Loop or Female is the smooth style and can be sewn on or applied like tape.

Stitching / Sewing Machines

When seaming tape won’t do the job, a chemical weld won’t quite last long enough and RF welding is not in your budget, stitching and sewing can be the solution to consider for your banner. Although sewing stitches can be more complicated - it’s worth the trouble, especially in windy conditions. It is one of the most durable alternatives to withstand weather conditions. GH uses industrial UV coated thread. Awning Keder bead, pockets, hems and fabric tiling can all be done using thread and a sewing machine. Mostly all fabric banners are finished with the sewing machines. Double-sided street pole banners and pole pockets are created using a sewing machine.

Chemical Weld

Chemical weld is similar to glue but it has a much more permanent seam. There is a chemical process that dissolves together the two parts of the banner. The chemical weld can be applied by brushing, pouring or squirting the chemicals onto the vinyl and press the two pieces together. Application doesn’t require much skill, but there are a few tips and safety precautions that need to be considered.

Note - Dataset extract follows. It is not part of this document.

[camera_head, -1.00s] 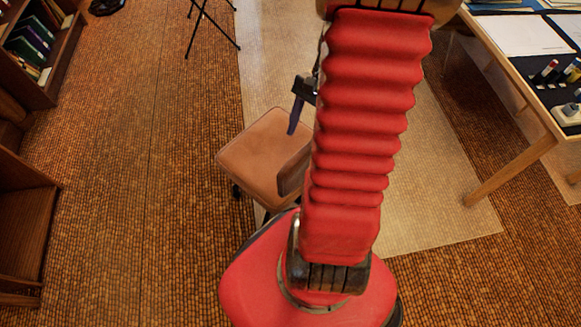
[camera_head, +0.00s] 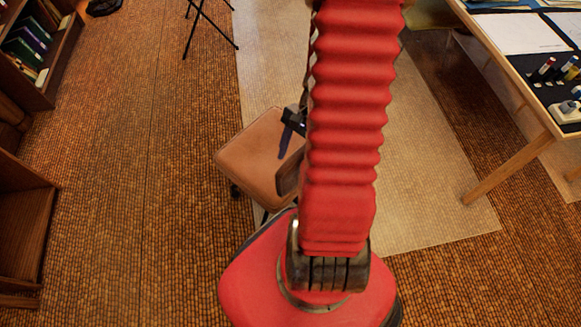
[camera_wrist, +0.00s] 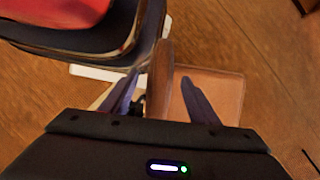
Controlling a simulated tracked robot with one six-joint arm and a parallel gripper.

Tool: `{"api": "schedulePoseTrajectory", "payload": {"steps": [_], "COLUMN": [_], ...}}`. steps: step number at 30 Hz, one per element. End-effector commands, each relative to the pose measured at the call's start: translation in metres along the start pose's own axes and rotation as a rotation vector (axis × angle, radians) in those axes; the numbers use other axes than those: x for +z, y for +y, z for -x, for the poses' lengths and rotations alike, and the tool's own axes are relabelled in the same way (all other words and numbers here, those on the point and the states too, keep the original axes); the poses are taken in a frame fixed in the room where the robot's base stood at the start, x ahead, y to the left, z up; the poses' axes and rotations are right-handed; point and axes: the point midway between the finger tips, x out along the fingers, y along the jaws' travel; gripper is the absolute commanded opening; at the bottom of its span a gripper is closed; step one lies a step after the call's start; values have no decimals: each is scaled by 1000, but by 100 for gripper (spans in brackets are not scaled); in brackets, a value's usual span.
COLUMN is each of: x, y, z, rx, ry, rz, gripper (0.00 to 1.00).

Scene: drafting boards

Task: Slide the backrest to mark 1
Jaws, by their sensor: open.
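A low chair with a tan leather seat (camera_head: 255,150) stands left of my arm in the head view. Its brown backrest (camera_head: 288,180) rises at the seat's near right side, partly hidden by my red arm. In the wrist view the backrest (camera_wrist: 163,75) shows nearly edge-on, with the seat (camera_wrist: 222,92) to its right. My gripper (camera_wrist: 160,77) is open, its two purple fingers to either side of the backrest in the picture; I see no contact. In the head view one finger of my gripper (camera_head: 285,142) shows above the seat. No mark 1 can be made out.
A wooden table (camera_head: 515,80) with papers and small bottles stands at the right. A bookshelf (camera_head: 40,65) and a wooden cabinet (camera_head: 22,225) line the left. A black tripod stand (camera_head: 203,25) is at the top. The floor left of the chair is clear.

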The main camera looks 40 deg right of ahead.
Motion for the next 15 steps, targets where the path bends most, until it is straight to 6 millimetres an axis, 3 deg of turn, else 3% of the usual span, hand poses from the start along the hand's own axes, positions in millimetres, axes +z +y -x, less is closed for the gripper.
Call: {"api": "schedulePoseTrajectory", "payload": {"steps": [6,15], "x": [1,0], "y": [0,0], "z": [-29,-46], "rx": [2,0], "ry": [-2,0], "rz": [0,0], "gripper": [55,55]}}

The industry standard is HH-66 also known as a bodied adhesive or bodied solvent. When it is applied properly, it provides a super strong, waterproof, flexible bond. It is very resistant to temperature and extreme weather conditions. It’s great for patch work and sealing vinyl.

Chemical weld can be dangerous if not handled properly. It contains combustible solvents, so make sure to keep it away from any flames and keep the can securely closed when not in use. If you’re using the chemical weld in an area with minimal ventilation, make sure to have a fan or another device to move the air. You should also wear gloves when using a chemical weld as it can cause irritation if it has contact with the skin.

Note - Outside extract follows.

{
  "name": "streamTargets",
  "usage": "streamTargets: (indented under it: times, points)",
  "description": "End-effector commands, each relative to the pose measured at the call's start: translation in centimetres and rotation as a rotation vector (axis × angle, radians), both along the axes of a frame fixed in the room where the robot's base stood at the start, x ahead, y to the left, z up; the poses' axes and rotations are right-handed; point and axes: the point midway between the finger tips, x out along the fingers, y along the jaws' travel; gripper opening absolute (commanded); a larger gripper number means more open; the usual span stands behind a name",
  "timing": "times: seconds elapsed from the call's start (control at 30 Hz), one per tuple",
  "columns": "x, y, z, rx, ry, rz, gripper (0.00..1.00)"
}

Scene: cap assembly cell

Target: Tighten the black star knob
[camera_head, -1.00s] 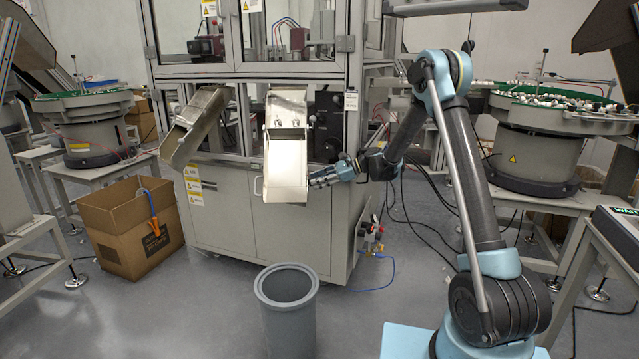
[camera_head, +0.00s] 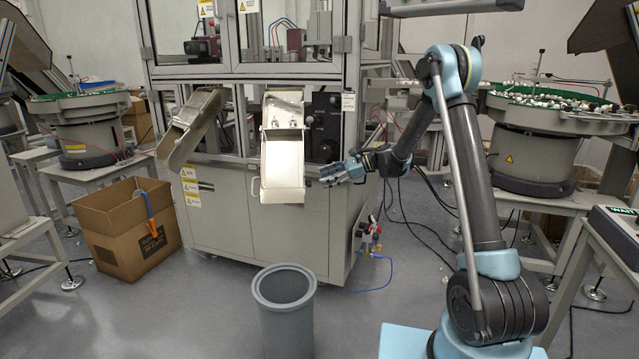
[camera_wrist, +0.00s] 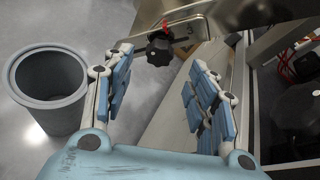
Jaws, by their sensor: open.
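The black star knob (camera_wrist: 158,50) shows near the top middle of the wrist view, on a dark stem below a metal bracket or handle. It lies ahead of my gripper (camera_wrist: 160,68), seen between its two blue-padded fingers, which are apart with nothing held. In the head view my gripper (camera_head: 330,174) is just right of the pale middle chute (camera_head: 283,180), in front of the machine cabinet. I cannot make out the knob in the head view.
A grey bin (camera_head: 285,312) stands on the floor in front; it also shows in the wrist view (camera_wrist: 48,90). A cardboard box (camera_head: 125,228) is at left. A second chute (camera_head: 190,125) hangs left of the middle one. A feeder bowl (camera_head: 550,110) stands at right.

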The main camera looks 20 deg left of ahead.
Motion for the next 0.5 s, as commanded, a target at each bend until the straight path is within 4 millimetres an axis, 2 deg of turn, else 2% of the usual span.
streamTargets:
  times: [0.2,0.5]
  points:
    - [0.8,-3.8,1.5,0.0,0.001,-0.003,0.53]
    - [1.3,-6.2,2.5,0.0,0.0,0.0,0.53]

RF, Hot Air or Hot Wedge Welding

RF Welding fuses materials together by applying radio frequency energy where the materials are joining. It is not heat welding, it's comparable to your microwave at home. The result is as strong as if the two materials were one. It is more expensive that chemical welding but is much stronger and lasts longer.

Hot air (leister) and hot wedge (miller) welding provide the strongest hold and helps your banner withstand wear, pressure and weather better than tape, stitching or glue. Wedge welding requires 1/2" of bleed and a 1/2" of material for finishing. Hot air requires an extra 2" at the sides of the material for finishing. The materials are actually fused together into one. It is a great solution for banners that need a long life, are used frequently or will be placed outdoors.